Greedy Best-First Search

• How it works: Expands the node with the lowest heuristic value $h(n)$.
• Properties:
  • Complete: No.
  • Optimal: No.
• Time & Space Complexity: $O(b^m)$
• Example: Nearest neighbor approach in route finding.

A* Search

• How it works: Uses evaluation function $f(n) = g(n) + h(n)$.
  • $g(n)$: Cost to reach node $n$ from the start.
  • $h(n)$: Estimated cost from $n$ to the goal.
• Properties:
  • Complete: Yes.
  • Optimal: Yes, if $h(n)$ is admissible and consistent.
• Time & Space Complexity: Exponential (in the worst case).
• Example: Google Maps route optimization.

AO* Search

• How it works: Used in AND-OR graphs where problems involve sub-goals.
• Application: Problem decomposition, planning, theorem proving.
• Properties: Finds minimal-cost solution graph.
• Example: Task planning with dependent sub-tasks.

Memory Bounded Heuristic Search

• Purpose: To overcome high memory requirements of A*.
• Examples:
  • Recursive Best-First Search (RBFS)
  • Simplified Memory Bounded A* (SMA*)
• Properties: Uses linear memory with near-optimal performance.

Local Search Algorithms & Optimization Problems

• Definition: Uses a single current state and moves to improve it; does not maintain a path.
• Applications: Optimization problems, Constraint Satisfaction Problems (CSPs), large state spaces.

Hill Climbing Search

• How it works: Moves to the neighbour with the highest value (greedy improvement).
• Limitations: Can get stuck in local maxima, ridges, plateaus.
• Variants: Stochastic hill climbing, first-choice hill climbing.

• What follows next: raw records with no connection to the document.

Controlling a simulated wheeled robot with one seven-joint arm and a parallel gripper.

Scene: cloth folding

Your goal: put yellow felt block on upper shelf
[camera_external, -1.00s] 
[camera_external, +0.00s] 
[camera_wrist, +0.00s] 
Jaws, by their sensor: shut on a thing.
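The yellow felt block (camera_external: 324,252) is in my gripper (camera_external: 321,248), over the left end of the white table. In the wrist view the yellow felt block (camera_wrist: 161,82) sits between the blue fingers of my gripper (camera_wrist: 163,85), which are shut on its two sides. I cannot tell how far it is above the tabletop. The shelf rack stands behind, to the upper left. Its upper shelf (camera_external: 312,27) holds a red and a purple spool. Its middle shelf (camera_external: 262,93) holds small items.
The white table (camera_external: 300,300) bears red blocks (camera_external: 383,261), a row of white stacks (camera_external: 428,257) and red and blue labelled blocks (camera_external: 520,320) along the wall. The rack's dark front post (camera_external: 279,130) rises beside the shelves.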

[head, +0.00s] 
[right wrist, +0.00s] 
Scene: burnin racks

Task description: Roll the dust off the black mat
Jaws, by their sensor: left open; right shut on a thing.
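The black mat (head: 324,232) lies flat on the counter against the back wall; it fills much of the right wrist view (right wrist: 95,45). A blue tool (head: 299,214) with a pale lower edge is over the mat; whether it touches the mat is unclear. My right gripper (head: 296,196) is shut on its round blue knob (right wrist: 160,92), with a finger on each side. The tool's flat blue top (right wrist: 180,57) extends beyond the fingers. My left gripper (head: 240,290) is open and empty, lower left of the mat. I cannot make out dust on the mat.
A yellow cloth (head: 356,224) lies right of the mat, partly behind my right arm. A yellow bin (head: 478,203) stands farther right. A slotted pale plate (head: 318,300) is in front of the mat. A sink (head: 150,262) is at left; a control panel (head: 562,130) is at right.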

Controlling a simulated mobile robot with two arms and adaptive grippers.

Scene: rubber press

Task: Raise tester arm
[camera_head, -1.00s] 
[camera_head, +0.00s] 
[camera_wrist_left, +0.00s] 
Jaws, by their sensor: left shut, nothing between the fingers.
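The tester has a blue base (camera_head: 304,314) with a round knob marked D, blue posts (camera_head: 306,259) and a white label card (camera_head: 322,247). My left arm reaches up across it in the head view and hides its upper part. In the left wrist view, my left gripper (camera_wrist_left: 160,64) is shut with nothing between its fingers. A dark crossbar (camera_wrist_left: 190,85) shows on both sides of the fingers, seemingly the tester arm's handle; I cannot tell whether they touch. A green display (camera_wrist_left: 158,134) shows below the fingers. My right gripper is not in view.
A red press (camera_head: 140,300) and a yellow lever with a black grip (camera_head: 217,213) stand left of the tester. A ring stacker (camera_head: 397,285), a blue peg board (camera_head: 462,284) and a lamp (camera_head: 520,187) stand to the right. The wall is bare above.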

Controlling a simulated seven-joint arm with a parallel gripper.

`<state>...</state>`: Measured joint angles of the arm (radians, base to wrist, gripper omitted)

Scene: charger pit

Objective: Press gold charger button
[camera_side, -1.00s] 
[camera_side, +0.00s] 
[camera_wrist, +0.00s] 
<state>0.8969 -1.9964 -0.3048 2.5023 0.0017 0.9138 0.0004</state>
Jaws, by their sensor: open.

Simulated Annealing Search

• How it works: Allows bad moves probabilistically to escape local optima; probability decreases over time (temperature).
• Analogy: Annealing in metallurgy to reach a minimum energy state.
• Property: Converges to the global optimum with a suitable cooling schedule.

Local Beam Search

• How it works: Keeps track of k states; generates all successors and selects the k best for the next iteration.
• Advantage: Explores multiple paths simultaneously; less likely to get stuck in local optima.

Slide 21: Summary

• Problem Solving Agents formulate and solve problems using search.
• Uniform search does not use domain knowledge (BFS, DFS, Depth-Limited Search, Bidirectional Search).
• Heuristic search uses $h(n)$ for efficiency (Greedy Best-First Search, A, AO).
• Memory bounded and local search optimize performance and resource usage.

References

• Text Book: S. Russell and P. Norvig, Artificial Intelligence: A Modern Approach, Prentice Hall, 3rd Edition, 2015.
• Reference Book: Nils J. Nilsson, Artificial Intelligence: A New Synthesis, Morgan Kaufmann, 1998.

Question Bank

2-Mark Questions

• Define problem solving agent.
• What is the difference between search tree and search graph?
• Define heuristic function.
• What is the evaluation function used in A* search?
• Mention any two differences between BFS and DFS.
• What is depth limited search?
• Define admissible heuristic.
• What is hill climbing search?
• Write the formula for $f(n)$ in A* search.
• What is the purpose of simulated annealing in search?

7-Mark Questions

• Write short notes on problem formulation in AI.
• Explain Breadth First Search with an example.
• Explain Depth First Search with its properties.
• Differentiate between BFS and DFS.
• Write a short note on Greedy Best-First Search.
• Explain Hill Climbing algorithm and its limitations.
• What is simulated annealing? Explain its working principle briefly.
• Write a note on bidirectional search and its advantages.
• Explain Depth Limited Search with example.
• Write short notes on Local Beam Search.

13-Mark Questions

• Explain problem solving agents in detail with neat diagram.
• Discuss uniform search strategies in detail: BFS, DFS, Depth Limited Search, and Bidirectional Search.
• Explain A* search algorithm with example. What are its properties?
• Explain heuristic search strategies in detail: Greedy Best-First Search, A* Search, AO* Search.
• Describe local search algorithms and optimization problems with examples (Hill Climbing, Simulated Annealing, Local Beam Search).
• Discuss memory bounded heuristic search strategies and their significance.
• Compare various uniform search strategies with respect to completeness, optimality, time, and space complexity.
• With suitable example, explain AO* search and its application in problem solving.
• Explain in detail simulated annealing search with analogy.
• Discuss in detail the differences between heuristic search and uniform search strategies.